Campaign of harassment and demolition

Two years later, it was his effigy at the Old Mission of Santa Barbara that was decapitated and painted in blood-red. This week the Stanford University Board of Trustees picked up the baton of this harassment and tear-down campaign by announcing that they will remove the saint’s name from campus streets and buildings because seeing his name causes “trauma and emotional damage” to many students.

“It is as if today a man from Soria (Spain) were to blame the Romans for all his ailments every time he passes in front of a classical monument. That is to say, as if history had stopped forever when Scipio destroyed Numantia”, compares with humour Fernando García de Cortázar, who lives with indignation the revisionism suffered by the Spanish saint. The matter is particularly cruel, since Junípero Serra devoted his whole life to the protection and evangelisation of the Indians of California. He was concerned for their welfare, that they should cultivate the land and become integrated into the new society. “He was a man of his time, a religious man who founded missions that represented islands of culture and piety in 18th century California and later became great cities. Undoubtedly, to blame him and the Franciscans for cruelty is truly barbaric, says the Basque author.

After the expulsion of the Jesuits in 1767, the Franciscan undertook the foundation of nine missions (eight in California) with the aim of populating the northern part of this region. In failing health and advanced age, Junípero Serra officiated at the conversion of 4,646 natives and laid the foundations for immense success in Hispanic urbanisation. “Founding missions was a multi-faceted task: to evangelise, to populate, to organise, … In order for them to live ‘in a civilised manner’, they wanted the inhabitants themselves to collaborate in the construction of the towns in which they were to live”, says María Saavedra, author of the book “La forja del Nuevo Mundo” (The forging of the New World).
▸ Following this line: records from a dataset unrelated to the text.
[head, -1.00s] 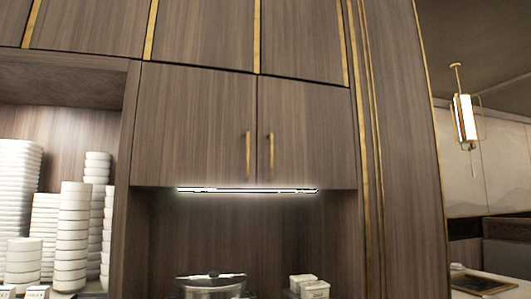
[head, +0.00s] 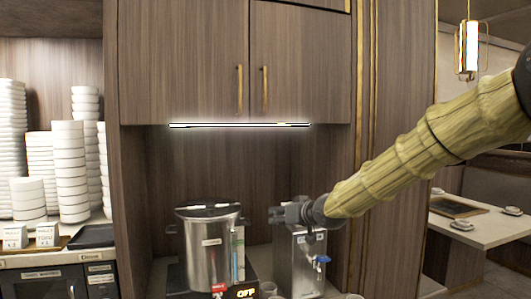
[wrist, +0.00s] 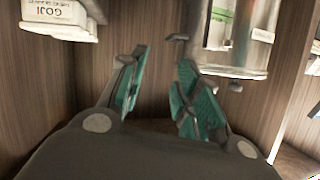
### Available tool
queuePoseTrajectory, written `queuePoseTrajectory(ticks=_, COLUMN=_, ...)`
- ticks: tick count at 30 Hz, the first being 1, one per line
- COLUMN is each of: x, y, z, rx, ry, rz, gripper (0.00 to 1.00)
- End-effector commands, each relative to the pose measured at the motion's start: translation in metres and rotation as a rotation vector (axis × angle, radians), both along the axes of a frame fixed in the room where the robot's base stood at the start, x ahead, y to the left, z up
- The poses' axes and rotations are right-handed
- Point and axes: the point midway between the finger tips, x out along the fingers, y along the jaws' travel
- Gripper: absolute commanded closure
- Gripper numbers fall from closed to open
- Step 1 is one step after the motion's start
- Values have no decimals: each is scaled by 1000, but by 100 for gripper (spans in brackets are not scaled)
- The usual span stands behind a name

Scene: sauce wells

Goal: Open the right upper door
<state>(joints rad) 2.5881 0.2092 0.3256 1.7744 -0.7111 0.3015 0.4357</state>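The right upper door (head: 305,60) is a brown wood panel with a vertical brass handle (head: 265,90) near its lower left corner. It hangs flush beside the left door (head: 180,60), which has its own brass handle (head: 239,90); both are shut. My gripper (head: 277,214) is below the doors, in front of the niche and near the steel dispenser. The wrist view shows the green finger pads of my gripper (wrist: 158,95) apart with nothing between them. The door and handle are not visible in that view.
A lit strip (head: 240,125) runs under the cabinet. A steel pot (head: 208,250) and a steel dispenser (head: 300,262) stand on the counter below. White bowls (head: 70,170) are stacked at left. A tall panel (head: 400,120) borders the right. The space before the doors is clear.

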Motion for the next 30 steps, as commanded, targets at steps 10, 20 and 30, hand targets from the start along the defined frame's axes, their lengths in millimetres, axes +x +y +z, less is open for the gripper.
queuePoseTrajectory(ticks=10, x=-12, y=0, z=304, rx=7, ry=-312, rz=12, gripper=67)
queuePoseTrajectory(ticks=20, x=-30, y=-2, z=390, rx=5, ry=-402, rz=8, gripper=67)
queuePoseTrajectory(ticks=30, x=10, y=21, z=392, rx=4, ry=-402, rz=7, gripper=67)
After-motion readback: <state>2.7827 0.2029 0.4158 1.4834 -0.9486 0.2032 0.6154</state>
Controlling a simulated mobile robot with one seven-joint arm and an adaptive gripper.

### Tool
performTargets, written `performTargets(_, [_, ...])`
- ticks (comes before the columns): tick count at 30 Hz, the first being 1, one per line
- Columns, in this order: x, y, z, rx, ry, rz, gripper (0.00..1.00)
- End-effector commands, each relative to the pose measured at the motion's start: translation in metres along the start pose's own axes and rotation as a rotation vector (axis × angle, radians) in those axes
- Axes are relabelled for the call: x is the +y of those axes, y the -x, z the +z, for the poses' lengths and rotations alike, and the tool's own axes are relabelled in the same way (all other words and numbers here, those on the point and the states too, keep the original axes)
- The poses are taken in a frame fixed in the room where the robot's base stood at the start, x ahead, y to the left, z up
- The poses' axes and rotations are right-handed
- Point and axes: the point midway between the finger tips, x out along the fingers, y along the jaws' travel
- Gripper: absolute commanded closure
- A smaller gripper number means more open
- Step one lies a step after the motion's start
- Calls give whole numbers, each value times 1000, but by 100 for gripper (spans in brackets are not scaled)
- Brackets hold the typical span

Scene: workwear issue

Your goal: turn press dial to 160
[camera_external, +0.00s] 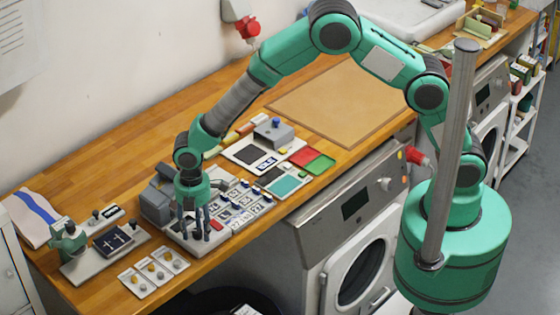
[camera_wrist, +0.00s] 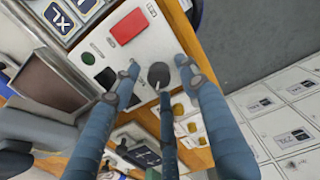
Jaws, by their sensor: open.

Nevertheless, indigenous representatives today describe the missions as “extermination camps” where their ancestors were forced to live in unsanitary conditions. And, certainly, there were some abuses and physical punishments, but California’s native population remained at stable levels during the Spanish and later Mexican presence in this territory. They were able to safeguard most of their customs. “Some conquistadores tried to take advantage of the more developed Indians, but in the case of these Indians they couldn’t wipe out any culture because they didn’t even know agriculture and didn’t understand each other. They were nomadic, gathering tribes”, says Enriqueta Vila, a member of the Royal Academy of History.

It was, not surprisingly, with the gold rush that the arrival of thousands of American miners from the East led to what some have described as a demographic “hecatomb”. “What the missions did was to preserve the indigenous people who were dying out as they became secularised. The genocide came because of the gold, says Vila.

The benefits left by the Franciscans can still be seen today. The major cities in this state – San Francisco, San Diego, and Los Angeles – retain the original mission names. Likewise, the historian specialising in the conquest of America, María del Carmen Martín Rubio, was able to see during a recent trip to Alta California that some of the crops introduced by the friars from their Mallorcan lands are still being cultivated. “In San Carlos Borromeo, where the mission is located as it was at the time of its foundation and where he is buried, friar Junípero is totally admired, and he is also admired in the small villages”, explains Martín Rubio, who blames the campaign on “political manipulation” and not based on reality.

Against the Hispanic world

The Majorcan even earned the enmity of the governor and many of his more greedy compatriots for his excessive zeal in protecting the Indians. After an Indian attack on the San Diego mission in 1776, he is recorded as having asked the first commandant general of the Internal Provinces, Teodoro de Croix, not to use violence against the culprits.

“Junípero is only the scapegoat; the attack is against the Hispanic world as a whole, whose relations with the Indians were more fluid, respectful and benign than those who came later”, says María Elvira Roca Barea, author of “Imperiofobia y leyenda negra”, on the origin of the attacks. For this author, indigenism currently enjoys a wide berth in US universities because those who are truly responsible for the disappearance of the native population are interested in exonerating themselves of their responsibility”.

The result is a controversy far removed from reality that hurts, above all, Hispanic people, who account for fifteen million souls in California, according to 2015 estimates. “Hispanic people don’t take the blame and this is part of the constant cultural erosion that leaves them in a position of acculturation and weakness”, says the former Harvard University professor. 2003 is a long time ago, when, at the request of Mexican intellectuals, the Franciscan Missions of Sierra Gorda were declared a Unesco World Heritage Site.